■ Exercise instructions:
From the listing that follows, extract every line and set it down unaltered.

____________

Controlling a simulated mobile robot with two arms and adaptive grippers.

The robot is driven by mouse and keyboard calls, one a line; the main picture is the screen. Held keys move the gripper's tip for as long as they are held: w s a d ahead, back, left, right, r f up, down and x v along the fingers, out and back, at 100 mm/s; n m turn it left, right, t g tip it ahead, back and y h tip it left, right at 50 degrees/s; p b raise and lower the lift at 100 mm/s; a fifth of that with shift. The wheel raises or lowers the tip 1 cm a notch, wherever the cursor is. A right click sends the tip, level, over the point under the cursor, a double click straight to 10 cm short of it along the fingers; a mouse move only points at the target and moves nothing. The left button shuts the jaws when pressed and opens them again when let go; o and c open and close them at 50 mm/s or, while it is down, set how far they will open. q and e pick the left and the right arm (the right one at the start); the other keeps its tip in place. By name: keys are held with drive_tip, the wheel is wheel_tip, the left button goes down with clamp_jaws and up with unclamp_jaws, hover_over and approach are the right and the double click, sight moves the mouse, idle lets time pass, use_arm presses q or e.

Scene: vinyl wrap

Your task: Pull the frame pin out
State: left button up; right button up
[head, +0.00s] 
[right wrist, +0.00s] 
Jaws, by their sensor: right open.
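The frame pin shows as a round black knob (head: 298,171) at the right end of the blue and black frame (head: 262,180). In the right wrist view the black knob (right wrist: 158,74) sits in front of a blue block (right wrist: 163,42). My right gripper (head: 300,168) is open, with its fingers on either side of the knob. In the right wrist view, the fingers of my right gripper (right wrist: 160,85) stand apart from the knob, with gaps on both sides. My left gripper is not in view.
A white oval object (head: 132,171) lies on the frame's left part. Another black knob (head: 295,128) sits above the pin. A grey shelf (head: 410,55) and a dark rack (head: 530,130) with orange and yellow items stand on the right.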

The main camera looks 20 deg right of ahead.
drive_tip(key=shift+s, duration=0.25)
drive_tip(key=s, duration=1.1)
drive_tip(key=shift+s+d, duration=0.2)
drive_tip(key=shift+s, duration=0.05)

____________

■ Correct response:
Controlling a simulated mobile robot with two arms and adaptive grippers.

The robot is driven by mouse and keyboard calls, one a line; the main picture is the screen. Held keys move the gripper's tip for as long as they are held: w s a d ahead, back, left, right, r f up, down and x v along the fingers, out and back, at 100 mm/s; n m turn it left, right, t g tip it ahead, back and y h tip it left, right at 50 degrees/s; p b raise and lower the lift at 100 mm/s; a fifth of that with shift. The wheel raises or lowers the tip 1 cm a notch, wherever the cursor is. A right click sends the tip, level, over the point under the cursor, a double click straight to 10 cm short of it along the fingers; a mouse move only points at the target and moves nothing. The left button shuts the jaws when pressed and opens them again when let go; o and c open and close them at 50 mm/s or, while it is down, set how far they will open. q and e pick the left and the right arm (the right one at the start); the other keeps its tip in place. By name: keys are held with drive_tip, the wheel is wheel_tip, the left button goes down with clamp_jaws and up with unclamp_jaws, hover_over and approach are the right and the double click, sight moves the mouse, idle lets time pass, use_arm presses q or e.

Scene: vinyl wrap

Your task: Pull the frame pin out
State: left button up; right button up
[head, +0.00s] 
[right wrist, +0.00s] 
Jaws, by their sensor: right open.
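The frame pin shows as a round black knob (head: 298,171) at the right end of the blue and black frame (head: 262,180). In the right wrist view the black knob (right wrist: 158,74) sits in front of a blue block (right wrist: 163,42). My right gripper (head: 300,168) is open, with its fingers on either side of the knob. In the right wrist view, the fingers of my right gripper (right wrist: 160,85) stand apart from the knob, with gaps on both sides. My left gripper is not in view.
A white oval object (head: 132,171) lies on the frame's left part. Another black knob (head: 295,128) sits above the pin. A grey shelf (head: 410,55) and a dark rack (head: 530,130) with orange and yellow items stand on the right.

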The main camera looks 20 deg right of ahead.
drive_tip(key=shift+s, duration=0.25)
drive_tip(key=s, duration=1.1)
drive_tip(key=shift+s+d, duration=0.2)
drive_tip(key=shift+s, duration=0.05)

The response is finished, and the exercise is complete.